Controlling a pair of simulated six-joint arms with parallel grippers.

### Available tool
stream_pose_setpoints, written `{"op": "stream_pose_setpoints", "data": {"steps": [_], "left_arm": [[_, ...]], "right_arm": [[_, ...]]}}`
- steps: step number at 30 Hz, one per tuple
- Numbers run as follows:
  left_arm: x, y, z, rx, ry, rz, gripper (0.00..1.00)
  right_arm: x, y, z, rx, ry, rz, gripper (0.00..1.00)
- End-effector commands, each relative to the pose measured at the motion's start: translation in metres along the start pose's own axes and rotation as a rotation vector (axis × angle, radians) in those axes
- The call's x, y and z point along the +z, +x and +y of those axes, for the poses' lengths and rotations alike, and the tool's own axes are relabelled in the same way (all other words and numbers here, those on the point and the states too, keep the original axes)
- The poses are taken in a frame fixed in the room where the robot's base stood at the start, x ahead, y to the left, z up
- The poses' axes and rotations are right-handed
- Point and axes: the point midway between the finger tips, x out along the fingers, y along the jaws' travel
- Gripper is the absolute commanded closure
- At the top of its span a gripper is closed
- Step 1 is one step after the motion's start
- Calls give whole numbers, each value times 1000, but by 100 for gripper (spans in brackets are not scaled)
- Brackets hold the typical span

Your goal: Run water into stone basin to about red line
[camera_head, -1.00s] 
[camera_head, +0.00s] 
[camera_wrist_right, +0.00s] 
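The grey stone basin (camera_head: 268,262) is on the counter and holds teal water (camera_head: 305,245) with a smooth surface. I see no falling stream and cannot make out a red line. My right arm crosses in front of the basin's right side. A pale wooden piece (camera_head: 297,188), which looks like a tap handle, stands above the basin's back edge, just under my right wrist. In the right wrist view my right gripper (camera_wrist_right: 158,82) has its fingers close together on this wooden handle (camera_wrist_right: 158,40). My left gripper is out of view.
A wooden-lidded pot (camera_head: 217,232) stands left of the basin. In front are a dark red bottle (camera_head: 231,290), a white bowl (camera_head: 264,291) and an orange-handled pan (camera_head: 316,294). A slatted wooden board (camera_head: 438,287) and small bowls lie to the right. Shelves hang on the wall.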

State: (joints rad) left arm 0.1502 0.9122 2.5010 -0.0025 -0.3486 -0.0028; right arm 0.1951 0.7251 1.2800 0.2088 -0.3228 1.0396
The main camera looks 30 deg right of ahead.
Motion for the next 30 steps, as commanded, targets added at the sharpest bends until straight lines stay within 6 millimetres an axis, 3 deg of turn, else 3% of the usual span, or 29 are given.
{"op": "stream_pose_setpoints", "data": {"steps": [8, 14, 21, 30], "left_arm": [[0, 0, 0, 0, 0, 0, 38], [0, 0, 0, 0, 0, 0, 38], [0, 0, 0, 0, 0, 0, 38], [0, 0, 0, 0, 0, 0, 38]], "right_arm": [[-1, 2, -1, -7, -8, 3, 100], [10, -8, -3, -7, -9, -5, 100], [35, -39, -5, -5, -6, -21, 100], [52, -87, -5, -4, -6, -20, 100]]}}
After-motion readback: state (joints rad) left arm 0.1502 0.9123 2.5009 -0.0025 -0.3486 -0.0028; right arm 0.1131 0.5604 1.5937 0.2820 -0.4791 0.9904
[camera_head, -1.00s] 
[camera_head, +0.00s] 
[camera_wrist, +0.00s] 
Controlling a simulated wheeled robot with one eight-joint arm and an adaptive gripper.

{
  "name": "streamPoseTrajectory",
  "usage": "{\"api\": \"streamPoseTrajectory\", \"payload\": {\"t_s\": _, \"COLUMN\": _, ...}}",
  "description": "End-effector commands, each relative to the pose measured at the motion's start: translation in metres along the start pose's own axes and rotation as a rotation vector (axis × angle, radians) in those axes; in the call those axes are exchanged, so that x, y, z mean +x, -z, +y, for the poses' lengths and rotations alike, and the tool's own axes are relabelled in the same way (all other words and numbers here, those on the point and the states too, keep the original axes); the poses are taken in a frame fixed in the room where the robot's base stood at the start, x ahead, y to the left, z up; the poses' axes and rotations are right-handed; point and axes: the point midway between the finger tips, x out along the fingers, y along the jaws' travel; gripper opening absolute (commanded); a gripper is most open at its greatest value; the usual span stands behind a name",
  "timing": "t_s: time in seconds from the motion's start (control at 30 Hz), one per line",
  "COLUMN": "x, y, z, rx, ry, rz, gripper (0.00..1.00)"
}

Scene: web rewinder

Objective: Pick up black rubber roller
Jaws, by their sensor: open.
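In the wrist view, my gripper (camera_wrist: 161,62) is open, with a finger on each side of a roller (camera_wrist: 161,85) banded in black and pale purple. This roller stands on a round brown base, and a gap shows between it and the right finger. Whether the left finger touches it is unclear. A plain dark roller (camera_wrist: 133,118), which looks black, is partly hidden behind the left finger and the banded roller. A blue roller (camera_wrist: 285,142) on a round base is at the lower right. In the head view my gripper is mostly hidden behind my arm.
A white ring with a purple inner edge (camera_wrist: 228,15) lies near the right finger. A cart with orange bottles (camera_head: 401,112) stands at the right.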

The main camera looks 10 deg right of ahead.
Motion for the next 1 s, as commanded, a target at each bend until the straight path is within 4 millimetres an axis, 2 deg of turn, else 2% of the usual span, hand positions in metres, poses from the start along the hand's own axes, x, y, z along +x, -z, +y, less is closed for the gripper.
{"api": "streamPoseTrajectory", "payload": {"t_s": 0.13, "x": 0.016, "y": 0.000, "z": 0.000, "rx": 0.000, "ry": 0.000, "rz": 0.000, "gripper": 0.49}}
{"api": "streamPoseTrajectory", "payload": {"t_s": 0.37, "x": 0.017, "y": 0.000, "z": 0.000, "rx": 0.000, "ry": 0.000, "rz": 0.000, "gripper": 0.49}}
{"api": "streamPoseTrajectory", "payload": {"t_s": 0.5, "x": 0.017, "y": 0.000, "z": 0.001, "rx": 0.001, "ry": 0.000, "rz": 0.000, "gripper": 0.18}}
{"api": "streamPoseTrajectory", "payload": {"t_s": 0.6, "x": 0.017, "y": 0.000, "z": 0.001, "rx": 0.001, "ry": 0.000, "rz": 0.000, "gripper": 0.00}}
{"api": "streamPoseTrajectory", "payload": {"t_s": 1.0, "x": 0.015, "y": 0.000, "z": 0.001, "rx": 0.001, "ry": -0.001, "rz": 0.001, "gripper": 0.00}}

REQUIRED TASK
Extract from the records above the lines from the one containing "- The poses'" to the one containing "- Step 1 is one step after the motion's start", both lines included, exactly as they appear and with nothing else.

ANSWER TO THE TASK
- The poses' axes and rotations are right-handed
- Point and axes: the point midway between the finger tips, x out along the fingers, y along the jaws' travel
- Gripper is the absolute commanded closure
- At the top of its span a gripper is closed
- Step 1 is one step after the motion's start

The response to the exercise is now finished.